((

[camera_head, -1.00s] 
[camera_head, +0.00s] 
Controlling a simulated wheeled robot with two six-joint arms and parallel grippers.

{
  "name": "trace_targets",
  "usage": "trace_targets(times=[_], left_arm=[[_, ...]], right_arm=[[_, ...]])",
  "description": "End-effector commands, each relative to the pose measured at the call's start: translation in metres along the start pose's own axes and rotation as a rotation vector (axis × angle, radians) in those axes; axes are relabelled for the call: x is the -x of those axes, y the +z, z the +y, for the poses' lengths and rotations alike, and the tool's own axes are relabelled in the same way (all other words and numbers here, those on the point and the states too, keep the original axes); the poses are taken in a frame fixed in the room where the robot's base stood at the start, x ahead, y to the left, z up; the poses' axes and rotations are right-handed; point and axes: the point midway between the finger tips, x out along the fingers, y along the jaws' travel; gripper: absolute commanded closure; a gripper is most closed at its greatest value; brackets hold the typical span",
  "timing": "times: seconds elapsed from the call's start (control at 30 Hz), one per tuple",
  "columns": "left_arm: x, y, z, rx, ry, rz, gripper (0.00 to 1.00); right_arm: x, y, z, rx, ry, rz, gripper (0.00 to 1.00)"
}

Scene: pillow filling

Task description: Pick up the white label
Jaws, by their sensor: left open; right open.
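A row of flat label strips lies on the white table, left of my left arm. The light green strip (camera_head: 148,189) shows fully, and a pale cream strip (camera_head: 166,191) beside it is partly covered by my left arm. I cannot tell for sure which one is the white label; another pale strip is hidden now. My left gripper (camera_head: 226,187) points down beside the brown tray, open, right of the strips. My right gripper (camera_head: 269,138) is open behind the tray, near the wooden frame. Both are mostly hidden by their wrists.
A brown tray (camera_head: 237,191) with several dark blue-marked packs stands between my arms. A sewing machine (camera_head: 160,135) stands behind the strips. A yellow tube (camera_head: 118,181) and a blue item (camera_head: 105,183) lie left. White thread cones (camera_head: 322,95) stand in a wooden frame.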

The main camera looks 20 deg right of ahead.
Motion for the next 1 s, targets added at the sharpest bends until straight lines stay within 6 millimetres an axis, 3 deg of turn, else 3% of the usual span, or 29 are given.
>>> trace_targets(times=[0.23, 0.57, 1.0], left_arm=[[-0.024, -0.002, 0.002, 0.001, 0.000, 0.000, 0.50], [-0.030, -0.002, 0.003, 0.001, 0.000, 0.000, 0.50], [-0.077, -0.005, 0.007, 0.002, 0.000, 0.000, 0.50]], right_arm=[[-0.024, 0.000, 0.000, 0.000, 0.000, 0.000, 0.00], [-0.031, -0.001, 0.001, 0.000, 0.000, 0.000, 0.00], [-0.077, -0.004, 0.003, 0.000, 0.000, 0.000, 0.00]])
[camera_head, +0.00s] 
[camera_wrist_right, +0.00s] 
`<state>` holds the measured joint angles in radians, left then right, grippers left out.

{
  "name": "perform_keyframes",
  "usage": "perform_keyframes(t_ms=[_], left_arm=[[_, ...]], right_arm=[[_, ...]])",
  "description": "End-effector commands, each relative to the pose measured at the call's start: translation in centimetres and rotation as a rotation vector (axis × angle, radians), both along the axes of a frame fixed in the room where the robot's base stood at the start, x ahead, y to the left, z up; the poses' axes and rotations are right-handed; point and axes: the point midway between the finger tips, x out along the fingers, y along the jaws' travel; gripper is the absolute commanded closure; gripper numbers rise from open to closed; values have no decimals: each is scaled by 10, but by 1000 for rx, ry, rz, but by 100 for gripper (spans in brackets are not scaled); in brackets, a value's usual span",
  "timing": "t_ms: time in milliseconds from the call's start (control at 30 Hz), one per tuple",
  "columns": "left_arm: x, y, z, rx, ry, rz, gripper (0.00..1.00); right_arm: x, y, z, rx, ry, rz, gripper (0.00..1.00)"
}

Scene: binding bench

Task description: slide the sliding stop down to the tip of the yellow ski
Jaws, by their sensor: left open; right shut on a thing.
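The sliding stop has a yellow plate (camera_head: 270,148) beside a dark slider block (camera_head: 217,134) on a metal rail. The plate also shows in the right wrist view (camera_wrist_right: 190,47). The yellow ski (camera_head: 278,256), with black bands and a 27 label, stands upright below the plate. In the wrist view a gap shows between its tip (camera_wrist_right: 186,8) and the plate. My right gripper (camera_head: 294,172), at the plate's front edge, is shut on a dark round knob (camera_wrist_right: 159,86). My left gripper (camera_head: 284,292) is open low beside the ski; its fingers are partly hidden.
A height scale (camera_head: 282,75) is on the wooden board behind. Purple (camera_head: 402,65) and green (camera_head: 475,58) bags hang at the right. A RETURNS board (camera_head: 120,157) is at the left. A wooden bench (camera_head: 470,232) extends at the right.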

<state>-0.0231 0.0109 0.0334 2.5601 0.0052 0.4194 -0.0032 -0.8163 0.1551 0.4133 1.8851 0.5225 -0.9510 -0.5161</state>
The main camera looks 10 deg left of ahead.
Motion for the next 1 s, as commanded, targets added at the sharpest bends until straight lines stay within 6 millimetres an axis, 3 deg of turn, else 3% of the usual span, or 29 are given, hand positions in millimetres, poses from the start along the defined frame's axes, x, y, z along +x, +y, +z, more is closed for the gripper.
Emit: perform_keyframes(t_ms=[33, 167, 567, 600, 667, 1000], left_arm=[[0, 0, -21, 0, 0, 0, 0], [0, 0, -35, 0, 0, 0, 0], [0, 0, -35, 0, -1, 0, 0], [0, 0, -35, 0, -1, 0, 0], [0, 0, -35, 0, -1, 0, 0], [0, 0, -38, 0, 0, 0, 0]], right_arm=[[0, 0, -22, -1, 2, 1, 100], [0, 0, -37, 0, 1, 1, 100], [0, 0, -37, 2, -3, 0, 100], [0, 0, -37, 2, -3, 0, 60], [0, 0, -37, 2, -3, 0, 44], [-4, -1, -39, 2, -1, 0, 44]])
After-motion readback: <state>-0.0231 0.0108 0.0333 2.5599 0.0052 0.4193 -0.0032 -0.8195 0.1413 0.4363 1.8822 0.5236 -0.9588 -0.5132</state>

))
((

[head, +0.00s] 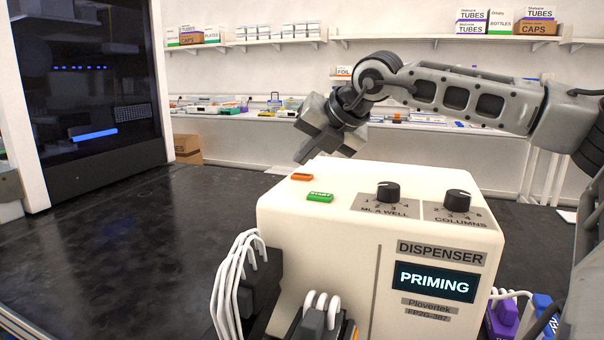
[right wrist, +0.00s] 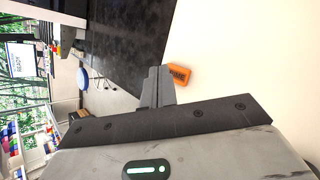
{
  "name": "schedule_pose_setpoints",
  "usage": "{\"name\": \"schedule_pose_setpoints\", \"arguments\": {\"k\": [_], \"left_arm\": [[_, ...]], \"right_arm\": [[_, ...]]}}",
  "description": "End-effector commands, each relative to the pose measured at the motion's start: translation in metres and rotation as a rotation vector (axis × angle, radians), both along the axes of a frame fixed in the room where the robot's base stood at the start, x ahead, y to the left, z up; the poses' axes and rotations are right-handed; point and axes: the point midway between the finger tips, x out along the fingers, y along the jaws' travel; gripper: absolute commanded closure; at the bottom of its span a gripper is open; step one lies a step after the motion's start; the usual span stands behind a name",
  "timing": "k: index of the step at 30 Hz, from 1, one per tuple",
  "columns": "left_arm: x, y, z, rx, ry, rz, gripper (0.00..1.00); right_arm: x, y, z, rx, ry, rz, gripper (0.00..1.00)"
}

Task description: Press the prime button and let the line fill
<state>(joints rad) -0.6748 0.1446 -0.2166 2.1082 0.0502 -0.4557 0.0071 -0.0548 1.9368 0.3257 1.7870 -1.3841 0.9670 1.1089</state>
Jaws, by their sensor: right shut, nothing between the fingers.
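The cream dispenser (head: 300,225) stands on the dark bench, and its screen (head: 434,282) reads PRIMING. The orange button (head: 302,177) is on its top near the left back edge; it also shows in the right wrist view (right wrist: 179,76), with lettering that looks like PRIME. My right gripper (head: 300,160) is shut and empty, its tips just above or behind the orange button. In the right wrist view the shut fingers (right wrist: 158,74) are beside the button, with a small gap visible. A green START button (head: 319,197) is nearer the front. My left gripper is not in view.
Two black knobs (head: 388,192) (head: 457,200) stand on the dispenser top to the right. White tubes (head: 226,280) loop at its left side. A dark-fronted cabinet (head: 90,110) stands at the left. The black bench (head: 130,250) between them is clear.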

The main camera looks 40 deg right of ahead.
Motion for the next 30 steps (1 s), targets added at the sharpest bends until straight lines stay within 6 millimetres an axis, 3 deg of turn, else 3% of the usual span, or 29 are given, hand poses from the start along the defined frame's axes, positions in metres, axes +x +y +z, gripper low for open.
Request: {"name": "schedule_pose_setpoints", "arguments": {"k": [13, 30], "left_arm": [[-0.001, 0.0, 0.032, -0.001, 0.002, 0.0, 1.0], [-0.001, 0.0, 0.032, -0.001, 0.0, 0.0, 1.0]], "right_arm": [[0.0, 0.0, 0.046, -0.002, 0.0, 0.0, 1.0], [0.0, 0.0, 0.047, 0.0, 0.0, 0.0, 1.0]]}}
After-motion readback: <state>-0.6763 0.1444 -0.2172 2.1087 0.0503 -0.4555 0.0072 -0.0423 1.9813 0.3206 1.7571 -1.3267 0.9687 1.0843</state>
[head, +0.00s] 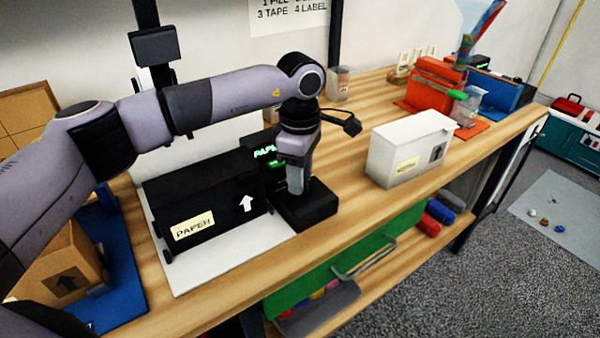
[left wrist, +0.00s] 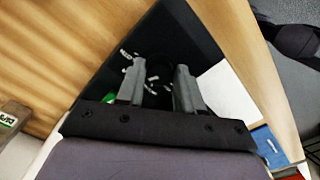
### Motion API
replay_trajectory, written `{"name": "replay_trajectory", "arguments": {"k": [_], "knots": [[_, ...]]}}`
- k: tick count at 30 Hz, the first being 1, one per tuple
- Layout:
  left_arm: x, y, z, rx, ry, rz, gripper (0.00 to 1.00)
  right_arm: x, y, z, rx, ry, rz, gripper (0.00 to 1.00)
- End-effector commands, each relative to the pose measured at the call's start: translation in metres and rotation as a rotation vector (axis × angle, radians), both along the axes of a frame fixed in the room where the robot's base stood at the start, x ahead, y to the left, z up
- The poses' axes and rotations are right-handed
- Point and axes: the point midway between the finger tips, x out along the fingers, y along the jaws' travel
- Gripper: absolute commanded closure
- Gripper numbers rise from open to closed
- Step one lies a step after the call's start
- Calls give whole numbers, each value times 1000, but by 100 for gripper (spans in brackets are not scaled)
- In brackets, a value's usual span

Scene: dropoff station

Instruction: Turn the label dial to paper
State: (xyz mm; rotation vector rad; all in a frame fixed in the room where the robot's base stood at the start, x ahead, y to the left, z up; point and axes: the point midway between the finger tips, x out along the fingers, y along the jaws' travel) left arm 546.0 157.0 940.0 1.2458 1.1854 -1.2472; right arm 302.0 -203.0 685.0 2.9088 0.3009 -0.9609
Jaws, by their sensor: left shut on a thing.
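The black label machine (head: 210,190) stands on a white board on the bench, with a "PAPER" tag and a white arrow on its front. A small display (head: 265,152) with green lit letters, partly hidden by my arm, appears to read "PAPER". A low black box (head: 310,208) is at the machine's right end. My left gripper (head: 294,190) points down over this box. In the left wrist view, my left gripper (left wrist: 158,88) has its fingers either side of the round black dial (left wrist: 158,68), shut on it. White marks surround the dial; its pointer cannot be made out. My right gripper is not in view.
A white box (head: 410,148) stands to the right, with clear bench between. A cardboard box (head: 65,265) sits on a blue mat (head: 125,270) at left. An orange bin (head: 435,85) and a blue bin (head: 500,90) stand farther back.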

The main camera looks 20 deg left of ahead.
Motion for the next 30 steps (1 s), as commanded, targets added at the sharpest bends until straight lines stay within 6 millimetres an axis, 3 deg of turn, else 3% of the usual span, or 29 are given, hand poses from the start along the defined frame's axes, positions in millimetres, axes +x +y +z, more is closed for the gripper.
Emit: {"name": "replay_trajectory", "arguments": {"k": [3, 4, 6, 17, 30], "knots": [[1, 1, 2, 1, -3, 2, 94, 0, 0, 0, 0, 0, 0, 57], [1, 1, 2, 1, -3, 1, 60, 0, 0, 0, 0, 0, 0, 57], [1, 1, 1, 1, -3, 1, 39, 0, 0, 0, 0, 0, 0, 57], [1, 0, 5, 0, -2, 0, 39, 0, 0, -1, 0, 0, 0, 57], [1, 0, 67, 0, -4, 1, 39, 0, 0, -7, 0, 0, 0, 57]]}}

))
((

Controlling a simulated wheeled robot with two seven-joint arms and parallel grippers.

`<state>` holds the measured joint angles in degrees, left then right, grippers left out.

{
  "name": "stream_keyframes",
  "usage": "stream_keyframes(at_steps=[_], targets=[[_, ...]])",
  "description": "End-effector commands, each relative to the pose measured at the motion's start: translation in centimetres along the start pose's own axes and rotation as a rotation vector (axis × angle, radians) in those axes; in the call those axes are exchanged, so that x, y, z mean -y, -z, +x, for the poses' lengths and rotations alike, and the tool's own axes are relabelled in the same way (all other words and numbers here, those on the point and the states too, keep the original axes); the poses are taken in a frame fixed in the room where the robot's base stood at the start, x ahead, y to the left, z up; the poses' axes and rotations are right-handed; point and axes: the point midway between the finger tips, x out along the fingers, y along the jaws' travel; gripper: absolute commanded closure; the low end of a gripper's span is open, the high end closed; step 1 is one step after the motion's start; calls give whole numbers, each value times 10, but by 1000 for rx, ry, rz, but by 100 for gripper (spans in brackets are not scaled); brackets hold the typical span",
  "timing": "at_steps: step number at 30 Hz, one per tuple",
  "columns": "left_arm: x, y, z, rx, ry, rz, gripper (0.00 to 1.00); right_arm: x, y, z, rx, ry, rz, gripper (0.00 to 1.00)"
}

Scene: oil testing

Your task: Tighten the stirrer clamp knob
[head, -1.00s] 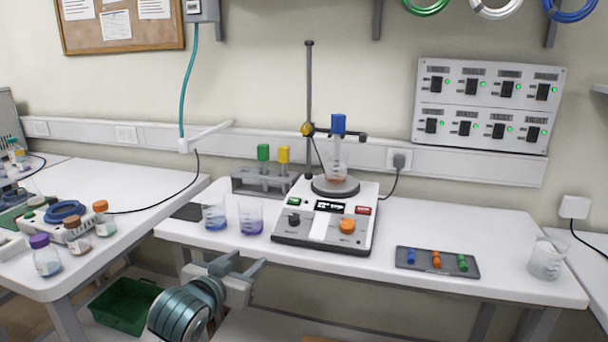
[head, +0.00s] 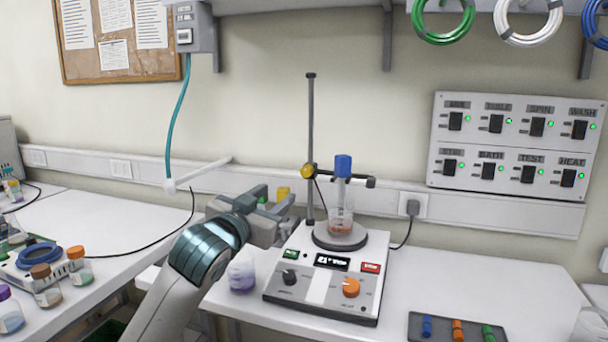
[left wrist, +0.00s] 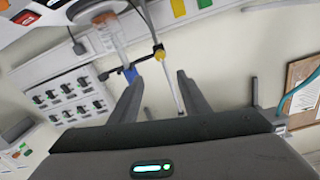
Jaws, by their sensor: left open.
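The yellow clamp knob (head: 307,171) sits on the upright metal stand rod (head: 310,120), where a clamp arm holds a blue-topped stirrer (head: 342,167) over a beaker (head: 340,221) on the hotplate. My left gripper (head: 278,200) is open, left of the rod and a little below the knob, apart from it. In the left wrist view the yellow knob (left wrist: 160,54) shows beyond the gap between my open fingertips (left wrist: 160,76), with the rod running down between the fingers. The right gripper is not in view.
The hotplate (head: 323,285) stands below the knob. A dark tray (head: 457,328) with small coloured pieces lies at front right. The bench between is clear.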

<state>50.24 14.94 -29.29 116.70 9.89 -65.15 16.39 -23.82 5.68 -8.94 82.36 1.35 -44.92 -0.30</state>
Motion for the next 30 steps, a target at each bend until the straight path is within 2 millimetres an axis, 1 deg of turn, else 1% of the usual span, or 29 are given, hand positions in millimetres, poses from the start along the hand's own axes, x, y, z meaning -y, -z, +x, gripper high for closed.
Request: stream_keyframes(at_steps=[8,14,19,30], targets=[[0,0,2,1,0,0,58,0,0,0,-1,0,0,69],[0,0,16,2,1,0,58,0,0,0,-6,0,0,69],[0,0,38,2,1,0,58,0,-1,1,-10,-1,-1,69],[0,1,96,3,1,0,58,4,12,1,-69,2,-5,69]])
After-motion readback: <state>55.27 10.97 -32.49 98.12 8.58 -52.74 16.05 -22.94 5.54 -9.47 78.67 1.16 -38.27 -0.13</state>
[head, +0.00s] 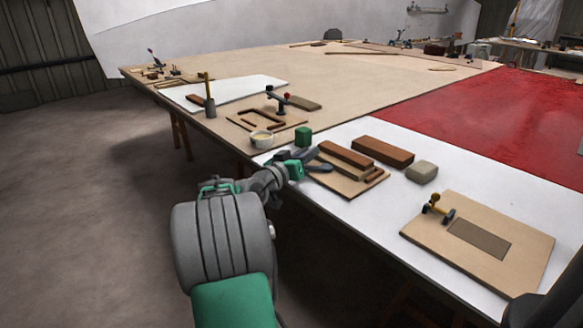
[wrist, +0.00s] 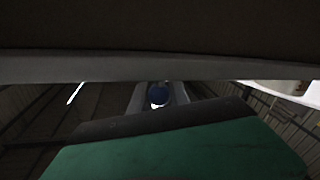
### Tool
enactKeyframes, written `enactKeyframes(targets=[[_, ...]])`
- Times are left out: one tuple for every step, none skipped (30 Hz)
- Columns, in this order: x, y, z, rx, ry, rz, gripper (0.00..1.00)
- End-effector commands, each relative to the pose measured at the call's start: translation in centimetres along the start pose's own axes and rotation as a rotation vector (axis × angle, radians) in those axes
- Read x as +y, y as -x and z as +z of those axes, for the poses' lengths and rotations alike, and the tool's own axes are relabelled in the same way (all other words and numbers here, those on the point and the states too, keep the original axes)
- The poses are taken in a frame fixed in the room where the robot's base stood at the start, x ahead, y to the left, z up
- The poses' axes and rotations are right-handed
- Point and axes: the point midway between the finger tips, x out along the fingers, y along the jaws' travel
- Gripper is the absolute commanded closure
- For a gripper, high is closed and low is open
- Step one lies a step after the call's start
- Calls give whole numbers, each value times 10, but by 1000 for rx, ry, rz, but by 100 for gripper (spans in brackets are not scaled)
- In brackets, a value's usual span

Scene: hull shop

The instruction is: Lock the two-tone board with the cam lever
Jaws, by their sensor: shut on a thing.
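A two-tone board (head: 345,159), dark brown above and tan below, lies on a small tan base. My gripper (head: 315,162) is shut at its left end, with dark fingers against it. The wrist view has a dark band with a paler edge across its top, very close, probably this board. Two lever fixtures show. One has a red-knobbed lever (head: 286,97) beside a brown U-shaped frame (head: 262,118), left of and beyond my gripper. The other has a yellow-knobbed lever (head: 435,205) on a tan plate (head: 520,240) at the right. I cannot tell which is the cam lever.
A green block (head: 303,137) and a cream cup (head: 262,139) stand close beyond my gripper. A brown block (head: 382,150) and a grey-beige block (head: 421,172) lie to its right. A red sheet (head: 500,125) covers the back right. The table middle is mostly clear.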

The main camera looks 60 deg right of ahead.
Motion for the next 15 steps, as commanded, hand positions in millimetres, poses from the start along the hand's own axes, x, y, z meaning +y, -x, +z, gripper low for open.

))

## [TASK DIRECTIONS]
Gather up the lines that contain the word "tuple".

## [FULL RESPONSE]
  "timing": "times: seconds elapsed from the call's start (control at 30 Hz), one per tuple",
  "timing": "t_ms: time in milliseconds from the call's start (control at 30 Hz), one per tuple",
  "timing": "k: index of the step at 30 Hz, from 1, one per tuple",
- k: tick count at 30 Hz, the first being 1, one per tuple
  "timing": "at_steps: step number at 30 Hz, one per tuple",
- Times are left out: one tuple for every step, none skipped (30 Hz)

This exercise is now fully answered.